Wahlkampf in den Städten
Am 13. September finden Oberbürgermeisterwahlen in NRW statt, ihr Ausgang könnte zu Veränderungen führen. Einen spannenden Urnengang wird in Köln erwartet, der größten Stadt im bevölkerungsreichsten Land. Amtsinhaber Roters tritt nicht mehr an. CDU, FDP und die Grünen haben sich gemeinsam auf eine parteilose Kandidatin, die Sozialdezernentin Henriette Reker verständigt. Da darf man sich schon wundern, wenn die CDU in der Domstadt, in der einst der Parteigründer Konrad Adenauer OB war, keinen eigenen Kandidaten auf die Beine stellen kann. Oder ist diese Köln-Connection, die von CDU-Landeschef Laschet, FDP-Chef Lindner und der Grünen-Chefin, Sylvia Löhrmann, vor Tagen vorgestellt wurde, nur deshalb entstanden, weil man unbedingt die SPD schlagen will und sonst keine Chance sieht, die Sozialdemokraten aus dem Rathaus zu verdrängen? Sieht schon ein bisschen nach Armutszeugnis aus für die CDU.

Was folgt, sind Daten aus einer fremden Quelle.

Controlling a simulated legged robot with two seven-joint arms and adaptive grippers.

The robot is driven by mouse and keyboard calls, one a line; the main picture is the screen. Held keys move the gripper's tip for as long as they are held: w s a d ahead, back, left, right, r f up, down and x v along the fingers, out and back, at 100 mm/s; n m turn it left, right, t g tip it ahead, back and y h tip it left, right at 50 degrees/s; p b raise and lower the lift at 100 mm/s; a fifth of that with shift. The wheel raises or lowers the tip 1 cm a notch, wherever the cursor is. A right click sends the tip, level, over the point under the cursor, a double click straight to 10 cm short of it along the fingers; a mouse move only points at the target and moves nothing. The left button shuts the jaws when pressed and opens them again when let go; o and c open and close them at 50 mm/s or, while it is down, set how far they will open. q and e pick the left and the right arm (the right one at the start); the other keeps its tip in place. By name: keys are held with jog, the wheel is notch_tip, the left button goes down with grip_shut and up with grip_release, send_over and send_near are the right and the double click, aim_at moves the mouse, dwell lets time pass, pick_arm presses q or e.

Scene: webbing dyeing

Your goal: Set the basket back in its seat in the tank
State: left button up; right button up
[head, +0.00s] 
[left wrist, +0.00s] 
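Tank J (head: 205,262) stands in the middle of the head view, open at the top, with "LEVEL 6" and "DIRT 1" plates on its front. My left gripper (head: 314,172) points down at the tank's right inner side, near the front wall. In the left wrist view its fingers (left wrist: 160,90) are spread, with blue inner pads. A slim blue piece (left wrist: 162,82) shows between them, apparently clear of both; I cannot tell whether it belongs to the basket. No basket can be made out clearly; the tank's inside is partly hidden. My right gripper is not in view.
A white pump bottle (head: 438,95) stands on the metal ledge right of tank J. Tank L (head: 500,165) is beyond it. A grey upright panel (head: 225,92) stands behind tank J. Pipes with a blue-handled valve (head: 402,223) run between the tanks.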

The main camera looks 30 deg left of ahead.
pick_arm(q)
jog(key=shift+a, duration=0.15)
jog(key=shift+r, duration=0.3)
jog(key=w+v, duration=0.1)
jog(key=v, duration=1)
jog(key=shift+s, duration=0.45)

In Köln haben zwar lange die Sozialdemokraten regiert, aber es gab auch einen CDU-OB Schramma. Köln, das ist nicht irgendeine Stadt im Land, der Ausgang der Wahl dort hat Symbolcharakter und könnte Auswirkungen auf die Stimmung im Land haben. Für die SPD geht Jochen Ott ins Rennen, nicht ganz unumstritten selbst in Kreisen der SPD in der Stadt am Rhein. Er hat gerade mit einem Modell für die Zukunft des heruntergekommenen Stadtteils Chorweiler auf sich aufmerksam gemacht. Chorweiler soll wieder eine Zukunft haben. Heute gibt es dort einen Migrantenanteil von 75 vH, jedes zweite Kind lebt in einer Familie mit Hartz-IV-Bezügen. Aber Ott will Chorweiler umdrehen, nach vorn bringen, zu einer Adresse machen mit Aufbruchsstimmung.